_TASK BRIEF_: Only the lines from the one containing "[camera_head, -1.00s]" through the one containing "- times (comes" should be output, both ends included and exactly as they appear, minus any pictures.

_MATERIAL TO PROCESS_:
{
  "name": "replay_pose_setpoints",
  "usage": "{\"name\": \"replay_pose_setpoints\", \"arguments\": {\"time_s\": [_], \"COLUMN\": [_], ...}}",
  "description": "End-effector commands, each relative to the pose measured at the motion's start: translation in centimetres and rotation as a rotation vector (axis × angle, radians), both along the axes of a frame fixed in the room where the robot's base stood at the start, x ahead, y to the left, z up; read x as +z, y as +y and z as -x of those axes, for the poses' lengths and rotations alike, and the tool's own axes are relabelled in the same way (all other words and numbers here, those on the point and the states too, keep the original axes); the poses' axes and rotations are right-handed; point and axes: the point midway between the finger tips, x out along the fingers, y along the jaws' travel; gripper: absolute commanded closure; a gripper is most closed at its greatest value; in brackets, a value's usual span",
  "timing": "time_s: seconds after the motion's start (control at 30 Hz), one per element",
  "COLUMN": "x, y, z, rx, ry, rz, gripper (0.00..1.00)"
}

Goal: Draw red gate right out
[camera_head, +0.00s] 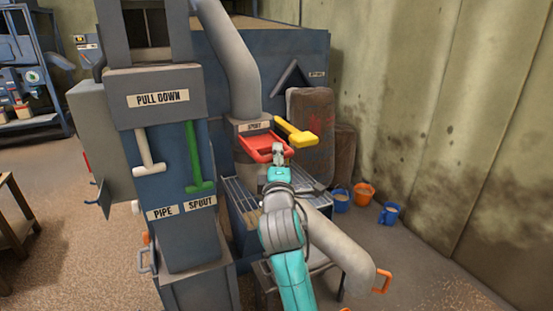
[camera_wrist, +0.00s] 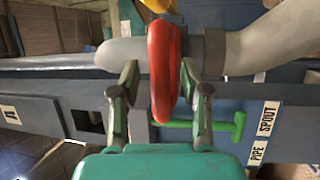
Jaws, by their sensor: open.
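The red gate (camera_head: 258,146) is a flat red plate with a looped handle, at the spout box (camera_head: 252,127) under the grey pipe, in the head view. My gripper (camera_head: 279,153) is at the near right edge of it. In the wrist view the red gate (camera_wrist: 165,72) shows as a thick rounded red bar. My gripper (camera_wrist: 160,70) is open there, with one finger on each side of the bar. The right finger looks close to the bar; I cannot tell whether either touches.
A yellow handle (camera_head: 295,132) sticks out just right of the red gate. A grille (camera_head: 241,200) lies below. A green lever (camera_head: 194,160) and a white lever (camera_head: 147,152) hang on the column at left. Orange and blue buckets (camera_head: 364,193) stand by the wall.

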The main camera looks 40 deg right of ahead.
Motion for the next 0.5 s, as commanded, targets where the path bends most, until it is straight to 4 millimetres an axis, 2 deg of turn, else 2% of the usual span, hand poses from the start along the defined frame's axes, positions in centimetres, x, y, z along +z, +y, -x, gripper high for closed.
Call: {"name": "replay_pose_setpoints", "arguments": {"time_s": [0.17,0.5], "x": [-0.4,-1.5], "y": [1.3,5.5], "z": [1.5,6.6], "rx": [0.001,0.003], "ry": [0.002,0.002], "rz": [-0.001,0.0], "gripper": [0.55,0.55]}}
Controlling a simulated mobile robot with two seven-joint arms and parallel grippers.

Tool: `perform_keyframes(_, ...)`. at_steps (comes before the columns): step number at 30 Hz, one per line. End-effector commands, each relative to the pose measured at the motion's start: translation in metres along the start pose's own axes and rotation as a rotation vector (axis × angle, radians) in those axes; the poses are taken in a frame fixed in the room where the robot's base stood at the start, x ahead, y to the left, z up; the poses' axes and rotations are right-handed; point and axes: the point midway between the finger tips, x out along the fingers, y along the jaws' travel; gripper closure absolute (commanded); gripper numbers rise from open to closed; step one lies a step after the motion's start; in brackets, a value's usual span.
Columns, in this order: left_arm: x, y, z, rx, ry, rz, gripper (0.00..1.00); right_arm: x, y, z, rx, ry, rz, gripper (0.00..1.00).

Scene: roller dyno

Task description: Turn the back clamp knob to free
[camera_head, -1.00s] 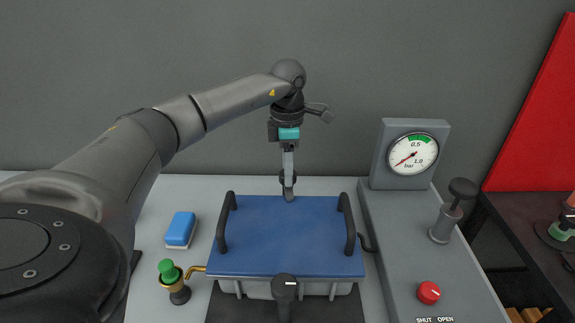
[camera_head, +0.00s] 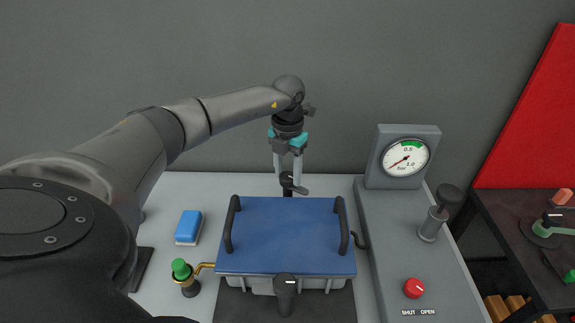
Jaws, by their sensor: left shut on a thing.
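The blue lid (camera_head: 284,236) with two dark side handles covers a grey box. The black back clamp knob (camera_head: 287,181) stands behind the lid's far edge, partly hidden by my gripper. My left gripper (camera_head: 289,184) points down over it from above, its two grey fingers side by side and shut on the knob. The front clamp knob (camera_head: 285,284), black with a white mark, stands at the lid's near edge. My right gripper is not in view.
A blue and white sponge (camera_head: 189,227) and a green-topped brass valve (camera_head: 182,270) are left of the box. To the right, a grey console (camera_head: 385,270) bears a pressure gauge (camera_head: 405,158), a dark-handled pump (camera_head: 440,214) and a red SHUT/OPEN knob (camera_head: 413,288).

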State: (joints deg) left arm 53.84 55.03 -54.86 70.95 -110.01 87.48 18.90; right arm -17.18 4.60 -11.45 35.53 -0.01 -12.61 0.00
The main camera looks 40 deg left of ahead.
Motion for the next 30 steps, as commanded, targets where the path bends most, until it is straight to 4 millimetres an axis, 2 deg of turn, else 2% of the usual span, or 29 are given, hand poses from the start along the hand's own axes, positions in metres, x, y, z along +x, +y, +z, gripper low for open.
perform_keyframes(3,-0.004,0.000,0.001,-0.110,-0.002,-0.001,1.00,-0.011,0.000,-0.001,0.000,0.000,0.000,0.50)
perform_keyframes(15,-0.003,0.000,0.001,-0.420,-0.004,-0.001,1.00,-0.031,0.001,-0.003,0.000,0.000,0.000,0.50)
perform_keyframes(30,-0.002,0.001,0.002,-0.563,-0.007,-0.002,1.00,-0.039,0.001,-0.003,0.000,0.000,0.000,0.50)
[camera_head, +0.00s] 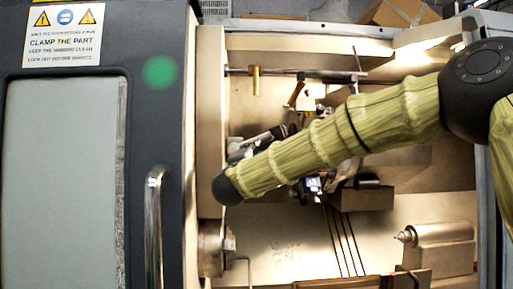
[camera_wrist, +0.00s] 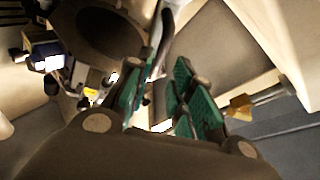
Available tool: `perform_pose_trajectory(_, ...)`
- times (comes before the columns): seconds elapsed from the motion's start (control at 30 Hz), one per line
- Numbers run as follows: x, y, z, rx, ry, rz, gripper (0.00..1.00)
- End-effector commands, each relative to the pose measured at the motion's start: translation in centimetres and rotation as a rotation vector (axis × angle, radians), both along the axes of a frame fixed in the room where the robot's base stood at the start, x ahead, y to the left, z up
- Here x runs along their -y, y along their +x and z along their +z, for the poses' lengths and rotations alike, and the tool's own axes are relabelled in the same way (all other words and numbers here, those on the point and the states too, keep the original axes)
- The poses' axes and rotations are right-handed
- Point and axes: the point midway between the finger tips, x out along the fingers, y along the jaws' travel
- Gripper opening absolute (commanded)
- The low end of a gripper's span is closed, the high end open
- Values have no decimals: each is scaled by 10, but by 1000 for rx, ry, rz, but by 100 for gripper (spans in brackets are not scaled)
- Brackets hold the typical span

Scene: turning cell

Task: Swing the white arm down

_SOLUTION TO THE PROBLEM_:
[camera_head, -1.00s] 
[camera_head, +0.00s] 
Jaws, by their sensor: left shut on a thing.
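The blue lid (camera_head: 284,236) with two dark side handles covers a grey box. The black back clamp knob (camera_head: 287,181) stands behind the lid's far edge, partly hidden by my gripper. My left gripper (camera_head: 289,184) points down over it from above, its two grey fingers side by side and shut on the knob. The front clamp knob (camera_head: 285,284), black with a white mark, stands at the lid's near edge. My right gripper is not in view.
A blue and white sponge (camera_head: 189,227) and a green-topped brass valve (camera_head: 182,270) are left of the box. To the right, a grey console (camera_head: 385,270) bears a pressure gauge (camera_head: 405,158), a dark-handled pump (camera_head: 440,214) and a red SHUT/OPEN knob (camera_head: 413,288).

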State: (joints deg) left arm 53.84 55.03 -54.86 70.95 -110.01 87.48 18.90; right arm -17.18 4.60 -11.45 35.53 -0.01 -12.61 0.00
The main camera looks 40 deg left of ahead.
Motion for the next 30 steps, as commanded, targets where the path bends most, until it is straight to 4 millimetres an axis, 2 deg of turn, else 2% of the usual span, or 29 are given, hand poses from the start along the hand's own axes, positions in metres, x, y, z along +x, +y, +z, gripper low for open.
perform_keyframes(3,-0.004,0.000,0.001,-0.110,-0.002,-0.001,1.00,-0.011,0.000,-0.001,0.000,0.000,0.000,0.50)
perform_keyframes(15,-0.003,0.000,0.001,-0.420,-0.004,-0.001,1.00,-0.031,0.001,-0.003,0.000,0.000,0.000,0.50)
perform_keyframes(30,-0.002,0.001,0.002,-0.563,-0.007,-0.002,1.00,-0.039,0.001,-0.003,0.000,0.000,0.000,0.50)
[camera_head, +0.00s] 
[camera_wrist, +0.00s] 
Available tool: `perform_pose_trajectory(_, ...)`
- times (comes before the columns): seconds elapsed from the motion's start (control at 30 Hz), one per line

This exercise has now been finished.